NASA reveals IT reform progress

A year after releasing a strategic IT management plan, NASA's CIO touts progress.

Last June, NASA rolled out its information resources management strategic plan, outlining key goals to bring the agency’s IT into the 21st century. A year later, CIO Linda Cureton says that although it’s a long road ahead, clear progress has been made.

“These reforms represent the start of a journey that affects our very culture by changing the way we do business, innovate, and use technology to the benefit of our diverse customers,” Cureton wrote in a recent NASA blog post.

The improvements have centered on bettering investment management practices and the use of cloud and shared services. NASA has been conducting thorough reviews, called TechStat evaluations, of certain programs, including for its integrated collaborative environment in March 2011 and for its enterprise service desk in April 2012.

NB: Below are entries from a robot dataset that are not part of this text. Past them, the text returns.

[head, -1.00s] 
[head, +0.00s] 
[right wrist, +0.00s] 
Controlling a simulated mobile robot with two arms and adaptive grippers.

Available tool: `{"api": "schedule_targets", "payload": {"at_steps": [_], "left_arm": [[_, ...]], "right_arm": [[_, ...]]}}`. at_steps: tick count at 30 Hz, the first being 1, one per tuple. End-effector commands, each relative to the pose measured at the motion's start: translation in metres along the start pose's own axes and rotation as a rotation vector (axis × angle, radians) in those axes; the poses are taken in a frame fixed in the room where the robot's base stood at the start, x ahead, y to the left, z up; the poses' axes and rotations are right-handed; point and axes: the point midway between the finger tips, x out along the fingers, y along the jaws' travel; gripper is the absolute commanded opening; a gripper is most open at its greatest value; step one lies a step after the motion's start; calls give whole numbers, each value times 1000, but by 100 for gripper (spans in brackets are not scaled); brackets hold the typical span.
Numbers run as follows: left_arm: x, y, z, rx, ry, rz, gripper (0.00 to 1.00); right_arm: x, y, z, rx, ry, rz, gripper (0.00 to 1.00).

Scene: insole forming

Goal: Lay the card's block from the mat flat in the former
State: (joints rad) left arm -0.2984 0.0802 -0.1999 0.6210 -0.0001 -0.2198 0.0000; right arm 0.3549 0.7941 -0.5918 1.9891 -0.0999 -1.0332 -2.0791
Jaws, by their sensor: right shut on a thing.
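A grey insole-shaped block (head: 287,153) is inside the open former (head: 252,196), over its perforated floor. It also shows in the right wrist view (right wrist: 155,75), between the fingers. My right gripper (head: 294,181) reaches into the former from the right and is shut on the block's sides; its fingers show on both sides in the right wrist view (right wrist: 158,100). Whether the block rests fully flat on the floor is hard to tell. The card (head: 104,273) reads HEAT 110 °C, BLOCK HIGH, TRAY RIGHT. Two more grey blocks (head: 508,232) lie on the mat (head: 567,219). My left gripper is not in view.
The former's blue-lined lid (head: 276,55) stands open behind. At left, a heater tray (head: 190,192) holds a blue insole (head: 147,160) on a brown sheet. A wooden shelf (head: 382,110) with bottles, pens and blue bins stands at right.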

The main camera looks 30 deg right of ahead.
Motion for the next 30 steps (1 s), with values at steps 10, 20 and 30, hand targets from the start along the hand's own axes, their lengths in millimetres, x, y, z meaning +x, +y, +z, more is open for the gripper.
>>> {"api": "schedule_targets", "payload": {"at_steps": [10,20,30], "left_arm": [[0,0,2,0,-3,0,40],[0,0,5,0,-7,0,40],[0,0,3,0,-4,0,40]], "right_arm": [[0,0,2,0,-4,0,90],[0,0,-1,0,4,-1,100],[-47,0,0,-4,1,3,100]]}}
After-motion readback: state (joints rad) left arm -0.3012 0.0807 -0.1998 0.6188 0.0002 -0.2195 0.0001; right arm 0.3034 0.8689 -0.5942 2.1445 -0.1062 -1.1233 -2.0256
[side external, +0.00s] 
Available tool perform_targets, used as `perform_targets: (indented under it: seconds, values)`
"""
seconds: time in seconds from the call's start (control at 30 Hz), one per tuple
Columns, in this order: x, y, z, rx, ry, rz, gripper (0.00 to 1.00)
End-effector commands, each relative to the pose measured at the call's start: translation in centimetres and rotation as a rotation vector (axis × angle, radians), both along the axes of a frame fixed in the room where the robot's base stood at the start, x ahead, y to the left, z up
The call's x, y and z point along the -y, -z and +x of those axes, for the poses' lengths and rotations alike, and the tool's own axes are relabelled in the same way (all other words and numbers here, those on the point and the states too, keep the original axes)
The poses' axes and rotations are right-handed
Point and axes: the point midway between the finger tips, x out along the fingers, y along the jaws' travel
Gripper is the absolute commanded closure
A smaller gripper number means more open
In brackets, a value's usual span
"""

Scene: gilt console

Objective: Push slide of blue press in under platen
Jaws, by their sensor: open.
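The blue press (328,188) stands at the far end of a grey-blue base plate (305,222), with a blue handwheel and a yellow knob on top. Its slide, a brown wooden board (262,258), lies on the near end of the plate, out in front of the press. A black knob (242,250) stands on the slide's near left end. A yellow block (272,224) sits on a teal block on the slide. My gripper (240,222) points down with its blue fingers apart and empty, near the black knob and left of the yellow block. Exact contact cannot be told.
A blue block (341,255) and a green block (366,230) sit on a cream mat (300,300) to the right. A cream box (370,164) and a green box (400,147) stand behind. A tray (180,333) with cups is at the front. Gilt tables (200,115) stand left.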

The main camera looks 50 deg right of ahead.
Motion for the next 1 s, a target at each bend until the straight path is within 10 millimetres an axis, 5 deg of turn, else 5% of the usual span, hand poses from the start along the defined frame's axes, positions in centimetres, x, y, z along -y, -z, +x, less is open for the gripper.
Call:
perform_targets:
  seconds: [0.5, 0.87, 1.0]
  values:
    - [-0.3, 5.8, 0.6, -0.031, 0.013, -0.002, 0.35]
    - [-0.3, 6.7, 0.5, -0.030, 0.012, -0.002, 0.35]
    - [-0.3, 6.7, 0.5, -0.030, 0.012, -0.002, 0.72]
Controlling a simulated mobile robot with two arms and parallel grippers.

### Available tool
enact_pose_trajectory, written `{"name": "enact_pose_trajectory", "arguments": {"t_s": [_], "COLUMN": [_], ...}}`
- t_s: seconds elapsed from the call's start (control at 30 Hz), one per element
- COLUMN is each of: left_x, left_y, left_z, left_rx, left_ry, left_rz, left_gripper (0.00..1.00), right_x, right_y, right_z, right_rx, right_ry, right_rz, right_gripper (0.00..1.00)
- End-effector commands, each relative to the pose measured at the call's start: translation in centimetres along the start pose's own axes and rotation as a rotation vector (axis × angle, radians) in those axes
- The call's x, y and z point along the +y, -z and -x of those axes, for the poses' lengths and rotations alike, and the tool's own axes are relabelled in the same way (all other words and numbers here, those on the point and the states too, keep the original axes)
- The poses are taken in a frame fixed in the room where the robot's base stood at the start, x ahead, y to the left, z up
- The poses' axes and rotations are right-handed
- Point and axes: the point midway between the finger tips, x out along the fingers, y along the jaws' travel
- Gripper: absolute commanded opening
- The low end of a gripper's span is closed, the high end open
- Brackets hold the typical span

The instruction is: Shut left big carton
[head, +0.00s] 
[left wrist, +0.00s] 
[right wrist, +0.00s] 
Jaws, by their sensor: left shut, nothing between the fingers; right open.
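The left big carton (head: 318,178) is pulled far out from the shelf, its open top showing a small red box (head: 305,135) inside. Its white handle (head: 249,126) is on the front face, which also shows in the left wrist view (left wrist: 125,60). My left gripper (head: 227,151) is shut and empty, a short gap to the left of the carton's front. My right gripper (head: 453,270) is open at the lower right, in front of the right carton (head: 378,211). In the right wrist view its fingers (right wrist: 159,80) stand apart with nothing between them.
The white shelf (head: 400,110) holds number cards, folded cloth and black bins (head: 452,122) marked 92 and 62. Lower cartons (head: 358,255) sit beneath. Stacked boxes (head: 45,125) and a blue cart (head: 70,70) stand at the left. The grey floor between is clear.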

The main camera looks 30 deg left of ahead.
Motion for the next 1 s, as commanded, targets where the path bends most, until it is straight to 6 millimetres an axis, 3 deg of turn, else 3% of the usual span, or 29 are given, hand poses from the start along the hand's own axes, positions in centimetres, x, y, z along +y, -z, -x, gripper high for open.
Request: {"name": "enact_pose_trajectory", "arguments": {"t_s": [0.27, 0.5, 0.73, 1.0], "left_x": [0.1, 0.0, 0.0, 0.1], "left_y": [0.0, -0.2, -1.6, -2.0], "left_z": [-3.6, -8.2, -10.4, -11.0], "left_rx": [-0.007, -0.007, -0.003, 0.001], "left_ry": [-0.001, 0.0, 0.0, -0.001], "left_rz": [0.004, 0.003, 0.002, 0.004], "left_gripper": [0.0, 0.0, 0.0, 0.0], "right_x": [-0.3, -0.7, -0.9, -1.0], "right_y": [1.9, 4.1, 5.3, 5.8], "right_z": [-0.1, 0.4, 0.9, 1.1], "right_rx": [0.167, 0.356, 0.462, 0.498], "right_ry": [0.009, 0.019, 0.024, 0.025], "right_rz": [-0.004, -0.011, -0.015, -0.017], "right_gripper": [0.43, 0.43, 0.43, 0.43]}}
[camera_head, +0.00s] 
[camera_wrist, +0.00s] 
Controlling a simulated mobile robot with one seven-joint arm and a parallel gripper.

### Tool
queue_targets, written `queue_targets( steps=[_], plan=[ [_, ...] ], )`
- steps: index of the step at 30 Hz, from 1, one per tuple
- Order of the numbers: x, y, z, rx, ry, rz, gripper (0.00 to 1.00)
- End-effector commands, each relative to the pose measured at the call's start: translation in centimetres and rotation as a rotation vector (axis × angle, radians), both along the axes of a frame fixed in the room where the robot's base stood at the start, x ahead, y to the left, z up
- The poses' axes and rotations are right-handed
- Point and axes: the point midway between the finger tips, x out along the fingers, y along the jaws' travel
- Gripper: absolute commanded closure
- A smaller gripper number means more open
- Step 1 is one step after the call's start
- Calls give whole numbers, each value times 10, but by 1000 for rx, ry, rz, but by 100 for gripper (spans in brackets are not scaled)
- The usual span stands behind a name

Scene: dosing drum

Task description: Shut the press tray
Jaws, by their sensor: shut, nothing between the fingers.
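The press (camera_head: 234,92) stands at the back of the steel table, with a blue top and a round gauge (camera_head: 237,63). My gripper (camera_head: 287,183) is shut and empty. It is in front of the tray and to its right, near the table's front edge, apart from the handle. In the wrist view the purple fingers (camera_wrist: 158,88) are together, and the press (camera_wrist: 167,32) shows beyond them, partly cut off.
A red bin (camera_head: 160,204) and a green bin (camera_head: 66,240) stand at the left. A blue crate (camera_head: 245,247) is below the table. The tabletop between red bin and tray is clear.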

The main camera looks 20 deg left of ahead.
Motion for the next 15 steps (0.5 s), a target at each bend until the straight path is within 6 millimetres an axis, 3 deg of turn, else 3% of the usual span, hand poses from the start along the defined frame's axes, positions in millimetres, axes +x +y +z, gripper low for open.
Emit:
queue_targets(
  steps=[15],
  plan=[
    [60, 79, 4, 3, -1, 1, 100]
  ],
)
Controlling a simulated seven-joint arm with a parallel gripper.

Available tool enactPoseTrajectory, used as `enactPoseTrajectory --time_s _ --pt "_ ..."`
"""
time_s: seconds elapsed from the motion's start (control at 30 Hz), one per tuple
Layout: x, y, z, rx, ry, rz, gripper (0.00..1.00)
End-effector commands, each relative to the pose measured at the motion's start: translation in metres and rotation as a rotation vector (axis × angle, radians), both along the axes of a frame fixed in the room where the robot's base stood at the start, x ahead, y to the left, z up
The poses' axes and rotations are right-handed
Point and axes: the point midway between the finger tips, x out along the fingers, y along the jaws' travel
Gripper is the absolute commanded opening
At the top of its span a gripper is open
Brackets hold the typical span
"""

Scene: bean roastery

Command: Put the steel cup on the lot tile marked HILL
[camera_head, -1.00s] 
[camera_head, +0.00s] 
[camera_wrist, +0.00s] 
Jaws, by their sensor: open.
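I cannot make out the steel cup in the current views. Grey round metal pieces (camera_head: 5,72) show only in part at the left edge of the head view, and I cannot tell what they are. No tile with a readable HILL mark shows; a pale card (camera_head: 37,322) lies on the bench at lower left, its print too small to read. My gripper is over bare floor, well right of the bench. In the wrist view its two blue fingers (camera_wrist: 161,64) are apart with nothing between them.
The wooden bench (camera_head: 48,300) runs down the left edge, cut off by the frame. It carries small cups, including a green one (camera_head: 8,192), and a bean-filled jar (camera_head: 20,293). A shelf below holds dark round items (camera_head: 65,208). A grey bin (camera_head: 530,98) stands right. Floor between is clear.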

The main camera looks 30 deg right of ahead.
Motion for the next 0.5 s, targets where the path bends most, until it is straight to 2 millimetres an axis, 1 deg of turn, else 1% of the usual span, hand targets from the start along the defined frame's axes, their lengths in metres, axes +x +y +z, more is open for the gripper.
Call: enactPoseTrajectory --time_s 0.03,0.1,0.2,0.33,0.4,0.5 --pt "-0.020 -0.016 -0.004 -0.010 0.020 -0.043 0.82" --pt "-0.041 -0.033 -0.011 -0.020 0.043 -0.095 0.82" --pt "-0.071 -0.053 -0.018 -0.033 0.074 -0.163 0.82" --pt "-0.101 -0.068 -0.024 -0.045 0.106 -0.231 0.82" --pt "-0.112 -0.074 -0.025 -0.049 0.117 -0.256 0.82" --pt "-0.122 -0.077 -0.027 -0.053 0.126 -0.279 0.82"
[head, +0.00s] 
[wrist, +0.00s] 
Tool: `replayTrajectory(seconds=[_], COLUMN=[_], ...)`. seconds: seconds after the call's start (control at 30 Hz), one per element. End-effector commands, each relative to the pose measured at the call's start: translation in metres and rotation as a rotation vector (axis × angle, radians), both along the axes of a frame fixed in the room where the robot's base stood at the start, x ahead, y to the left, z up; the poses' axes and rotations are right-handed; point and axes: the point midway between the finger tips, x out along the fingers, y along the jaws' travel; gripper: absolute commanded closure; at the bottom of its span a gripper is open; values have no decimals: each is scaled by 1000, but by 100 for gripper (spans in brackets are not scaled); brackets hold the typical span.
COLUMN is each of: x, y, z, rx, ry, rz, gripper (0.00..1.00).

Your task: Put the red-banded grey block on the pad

Among the results: improvements in NASA’s management software for its human exploration and operations mission directorate, as well as the discovery that more focused governance and performance measures are needed for users to buy into the enterprise service desk, Cureton noted.

NASA is also capitalizing on cloud capabilities, using them to engage with the public, target science, technology, engineering and math programs in U.S. schools, enhance natural disaster response and save as much as $1 million per year using Amazon web services, according to the blog.

In keeping with a number of other federal agencies, NASA is also shuttering data centers – 20 so far – and making use of technology that enables the mobile workforce and bring-your-own-device-style approaches, Cureton said, emphasizing cross-government partnership as an important part of the reform process.

“I am committed to ensuring that NASA is an avid consumer of idea sharing and best practices from other agencies,” she wrote. “Only by working together, collaboratively and in an open environment, can we continue to achieve long-lasting federal IT reform.”